We Need to Make Stuff Again
December 21st, 2009
Upper Mismanagement : Another example of how America has forgotten how to make stuff. Our manufacturing base has been decimated since its height in the 60s and 70s. We’re so consumed with “thinking” work, that we’ve lost sight of the most basic source of wealth – making and selling stuff.
This is now ultimately reflected in the quality of executives available. Most of them are coming up from finance backgrounds, not manufacturing backgrounds. So we have fewer and fewer executives that understand manufacturing on a basic level, from experience in the trenches.

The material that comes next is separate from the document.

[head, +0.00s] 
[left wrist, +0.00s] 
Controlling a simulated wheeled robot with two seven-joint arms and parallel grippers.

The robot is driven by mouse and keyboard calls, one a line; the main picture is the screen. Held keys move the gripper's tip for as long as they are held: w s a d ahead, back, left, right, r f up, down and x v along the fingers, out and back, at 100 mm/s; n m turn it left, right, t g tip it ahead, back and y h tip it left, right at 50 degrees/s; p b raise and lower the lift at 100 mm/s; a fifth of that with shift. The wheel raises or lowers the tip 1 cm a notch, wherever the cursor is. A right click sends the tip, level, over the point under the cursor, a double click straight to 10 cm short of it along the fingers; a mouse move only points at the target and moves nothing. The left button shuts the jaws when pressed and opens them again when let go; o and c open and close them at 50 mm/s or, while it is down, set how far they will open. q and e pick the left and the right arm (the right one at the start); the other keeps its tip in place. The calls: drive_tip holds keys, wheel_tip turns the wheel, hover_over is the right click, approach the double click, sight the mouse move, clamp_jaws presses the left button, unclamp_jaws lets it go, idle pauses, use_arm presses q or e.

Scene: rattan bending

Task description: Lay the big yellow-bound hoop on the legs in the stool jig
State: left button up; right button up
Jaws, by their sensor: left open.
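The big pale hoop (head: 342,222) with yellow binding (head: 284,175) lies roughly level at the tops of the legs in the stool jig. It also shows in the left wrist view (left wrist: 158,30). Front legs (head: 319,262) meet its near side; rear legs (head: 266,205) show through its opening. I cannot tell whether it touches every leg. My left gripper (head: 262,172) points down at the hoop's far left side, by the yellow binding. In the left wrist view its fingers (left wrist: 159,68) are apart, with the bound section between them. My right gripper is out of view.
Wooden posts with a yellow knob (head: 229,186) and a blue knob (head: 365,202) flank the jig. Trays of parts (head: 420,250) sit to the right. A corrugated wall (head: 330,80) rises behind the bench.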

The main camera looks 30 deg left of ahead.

Up until World War I, the archetypal manufacturing CEO was production oriented—usually an engineer or inventor of some kind. Even as late as the 1930s, business school curriculums focused mostly on production. Khurana notes that many schools during this era had mini-factories on campus to train future managers.
[…] By the 1980s, the conglomerate boom was reversing itself. Investors began seizing control of overgrown public companies and breaking them up. But this task was, if anything, even more dependent on fluency in financial abstractions. The leveraged-buyout boom produced a whole generation of finance tycoons—the Michael Milkens of the world—whose ability to value corporate assets was far more important than their ability to run them.
[…] it’s hard to believe that American manufacturing has a chance of recovering unless business schools start producing people who can run industrial companies, not just buy and sell their assets. And we’re pretty far away from that point today.
Two other articles I posted recently relate to this –
Mike Rowe of “Dirty Jobs” fame is big on sending American back to work actually making and doing stuff with…physical stuff, rather than financial abstractions. He even created a Web site to advocate for this:
His basic premise is that “working the trades” has been vilified. Everyone wants to go to college, because working as a plumber or a carpenter or an ironworker is beneath them. He’s creating this site as a community and an advocate for people considering going to trade school to learn a skill.
And just recently, we discussed a Time article about how the value of a college degree was falling, and many students are being pushed into college when they would do better at a trade school of some kind.
Sadly, in this county, not going to college is general considered substandard, as if college is the highest purpose of the high school graduate. It’s not necessarily true – I read somewhere recently that the average annual salary for an experienced plumber or electrician in this country is almost $50,000. How is this not considered professionally successful? When and how did making and fixing stuff drop down the acceptability scale?